- **The task**
What is needed is an exact copy of the lines from the one containing "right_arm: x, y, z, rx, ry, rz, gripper" to the one containing "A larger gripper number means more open", both lines included, and no other lines.

- **Record excerpts**
____

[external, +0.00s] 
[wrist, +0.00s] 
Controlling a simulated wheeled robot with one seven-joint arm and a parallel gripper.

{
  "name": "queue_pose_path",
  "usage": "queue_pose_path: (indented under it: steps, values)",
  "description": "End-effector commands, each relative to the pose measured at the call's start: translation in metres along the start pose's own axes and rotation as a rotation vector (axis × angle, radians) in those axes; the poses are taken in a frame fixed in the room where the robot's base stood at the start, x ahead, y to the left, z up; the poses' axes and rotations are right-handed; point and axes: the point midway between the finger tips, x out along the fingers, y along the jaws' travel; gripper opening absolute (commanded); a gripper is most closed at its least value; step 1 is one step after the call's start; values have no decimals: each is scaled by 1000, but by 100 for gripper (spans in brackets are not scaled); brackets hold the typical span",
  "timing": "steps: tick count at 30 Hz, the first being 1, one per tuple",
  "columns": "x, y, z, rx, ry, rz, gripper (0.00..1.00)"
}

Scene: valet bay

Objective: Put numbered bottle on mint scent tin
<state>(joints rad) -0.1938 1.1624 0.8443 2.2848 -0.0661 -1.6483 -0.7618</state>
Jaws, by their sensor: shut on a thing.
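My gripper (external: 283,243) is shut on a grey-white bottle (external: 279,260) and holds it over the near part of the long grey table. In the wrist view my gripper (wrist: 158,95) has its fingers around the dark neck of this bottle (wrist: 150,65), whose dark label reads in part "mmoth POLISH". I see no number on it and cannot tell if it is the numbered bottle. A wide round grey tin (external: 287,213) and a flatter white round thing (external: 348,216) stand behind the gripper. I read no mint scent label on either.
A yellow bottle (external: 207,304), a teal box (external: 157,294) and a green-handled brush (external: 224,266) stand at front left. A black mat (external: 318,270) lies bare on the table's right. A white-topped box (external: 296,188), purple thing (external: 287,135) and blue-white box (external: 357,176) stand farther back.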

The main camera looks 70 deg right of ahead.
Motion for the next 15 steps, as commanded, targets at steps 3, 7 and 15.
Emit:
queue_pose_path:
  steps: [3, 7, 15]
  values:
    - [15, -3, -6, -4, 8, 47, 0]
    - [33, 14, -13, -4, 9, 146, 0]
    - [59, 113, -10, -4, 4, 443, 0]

____

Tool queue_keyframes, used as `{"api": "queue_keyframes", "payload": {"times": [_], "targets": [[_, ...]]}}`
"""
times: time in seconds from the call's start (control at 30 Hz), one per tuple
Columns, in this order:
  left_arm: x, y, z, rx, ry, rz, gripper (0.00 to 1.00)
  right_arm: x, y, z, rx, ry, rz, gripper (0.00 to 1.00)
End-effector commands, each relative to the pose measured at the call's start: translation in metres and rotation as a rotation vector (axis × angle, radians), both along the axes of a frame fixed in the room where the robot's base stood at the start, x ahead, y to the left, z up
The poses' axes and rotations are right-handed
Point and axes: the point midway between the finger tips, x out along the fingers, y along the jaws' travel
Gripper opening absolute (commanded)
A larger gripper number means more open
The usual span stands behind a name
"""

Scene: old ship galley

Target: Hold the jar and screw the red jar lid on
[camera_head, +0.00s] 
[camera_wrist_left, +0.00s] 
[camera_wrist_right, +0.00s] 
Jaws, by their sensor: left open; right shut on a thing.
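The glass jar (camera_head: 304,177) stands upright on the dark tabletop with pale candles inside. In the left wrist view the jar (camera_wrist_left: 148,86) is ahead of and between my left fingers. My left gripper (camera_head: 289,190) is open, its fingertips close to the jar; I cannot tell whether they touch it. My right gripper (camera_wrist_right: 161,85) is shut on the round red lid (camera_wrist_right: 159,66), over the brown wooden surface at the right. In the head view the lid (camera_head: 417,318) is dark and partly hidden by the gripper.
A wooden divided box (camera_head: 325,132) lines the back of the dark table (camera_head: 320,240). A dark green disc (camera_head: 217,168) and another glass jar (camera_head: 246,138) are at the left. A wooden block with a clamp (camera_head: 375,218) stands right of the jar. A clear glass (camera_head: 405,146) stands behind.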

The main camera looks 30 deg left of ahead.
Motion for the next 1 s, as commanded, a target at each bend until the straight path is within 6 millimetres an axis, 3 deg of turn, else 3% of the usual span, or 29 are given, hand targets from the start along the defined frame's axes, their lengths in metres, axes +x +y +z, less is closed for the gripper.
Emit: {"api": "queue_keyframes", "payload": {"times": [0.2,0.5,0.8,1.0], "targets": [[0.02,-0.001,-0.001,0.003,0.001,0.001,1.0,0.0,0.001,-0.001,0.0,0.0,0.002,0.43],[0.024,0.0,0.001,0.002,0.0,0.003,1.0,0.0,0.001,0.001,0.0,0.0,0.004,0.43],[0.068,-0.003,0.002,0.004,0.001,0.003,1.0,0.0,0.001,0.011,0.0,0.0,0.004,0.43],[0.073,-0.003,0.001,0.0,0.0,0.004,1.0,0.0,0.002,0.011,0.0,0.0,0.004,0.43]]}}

____

- **Solution to this exercise**
  right_arm: x, y, z, rx, ry, rz, gripper (0.00 to 1.00)
End-effector commands, each relative to the pose measured at the call's start: translation in metres and rotation as a rotation vector (axis × angle, radians), both along the axes of a frame fixed in the room where the robot's base stood at the start, x ahead, y to the left, z up
The poses' axes and rotations are right-handed
Point and axes: the point midway between the finger tips, x out along the fingers, y along the jaws' travel
Gripper opening absolute (commanded)
A larger gripper number means more open

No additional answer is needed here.